Neu werden auch der barrierefreie Zugang zu öffentlich zugänglichen Gebäuden im Eigentum der öffentlichen Hand und die Pflicht zur barrierefreien Kommunikation des Staates gesetzlich verankert. Zudem sollen künftig gesetzliche Anpassungen stets auf ihre Übereinstimmung mit der UN-Behindertenrechtskonvention überprüft werden.
Weitere Anpassungen geplant
Mitte 2024 legte das Departement des Innern den periodisch fälligen Planungsbericht für Angebote für erwachsene Menschen mit Behinderung vor.
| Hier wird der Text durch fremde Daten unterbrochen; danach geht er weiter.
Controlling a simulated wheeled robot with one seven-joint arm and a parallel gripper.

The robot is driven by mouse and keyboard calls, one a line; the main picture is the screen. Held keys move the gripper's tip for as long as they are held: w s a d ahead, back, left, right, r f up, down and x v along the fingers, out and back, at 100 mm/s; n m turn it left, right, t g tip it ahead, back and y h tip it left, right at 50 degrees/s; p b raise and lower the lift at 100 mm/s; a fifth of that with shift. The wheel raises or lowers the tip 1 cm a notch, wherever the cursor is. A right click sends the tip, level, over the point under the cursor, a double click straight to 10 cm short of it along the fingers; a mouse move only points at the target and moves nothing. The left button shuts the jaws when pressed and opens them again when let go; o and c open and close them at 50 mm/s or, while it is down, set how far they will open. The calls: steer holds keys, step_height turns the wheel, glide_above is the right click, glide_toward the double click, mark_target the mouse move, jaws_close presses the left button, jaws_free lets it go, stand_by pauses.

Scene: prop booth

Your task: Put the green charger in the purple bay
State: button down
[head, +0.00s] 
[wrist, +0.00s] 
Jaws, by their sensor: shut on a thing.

Der Bericht zeigt, dass verschiedene Trends Entwicklungen in der Angebotslandschaft erfordern:
- Die zunehmende Individualisierung macht einen nachhaltigen Ausbau ambulanter Angebote nötig;
- die zunehmenden Berentungszahlen aufgrund psychischer Behinderungen erfordern eine Veränderung der Angebote;
- zunehmende Fälle mit intensivem Betreuungsbedarf führen zu einer erhöhten Nachfrage nach individuellen Einzelfalllösungen.
Zudem hat die Regierung bereits im Rahmen der laufenden Revision ihre Absicht geäussert, den gesamten Bereich Wohnen, also auch das Wohnen in stationären Einrichtungen, in eine effiziente und bedarfsorientierte Zukunft führen zu wollen. Entsprechend hat das Departement des Innern parallel zur laufenden Revision einen nächsten Revisionsschritt eingeleitet. Mit diesem will es den Bereich Wohnen revidieren, um Fehlanreize zu vermeiden und eine hohe Durchlässigkeit zu erreichen. Damit sollen die Wahlfreiheit und die Selbstbestimmung der Betroffenen weiter erhöht werden.
Zahlreiche Aktionen für die Behindertengleichstellung
Neben den wichtigen Arbeiten auf Gesetzesebene wurde im Jahr 2024 das zehnjährige Jubiläum der Ratifizierung der UN-Behindertenrechtskonvention schweizweit mit den Aktionstagen Behindertenrechte «Zukunft Inklusion» gefeiert. Auch in den Kantonen St.Gallen und den beiden Appenzell wurden im Frühsommer 2024 über 70 Aktionen im Rahmen der Aktionstage durchgeführt. Dazu zählten z.B. ein inklusiv geführtes Kino, eine Disco «Tanz dich inklusiv» oder eine Museumsführung mit unterschiedlichen Sinneserfahrungen. Damit wurde ein wichtiges Zeichen zur Bedeutung der Behindertengleichstellung gesetzt.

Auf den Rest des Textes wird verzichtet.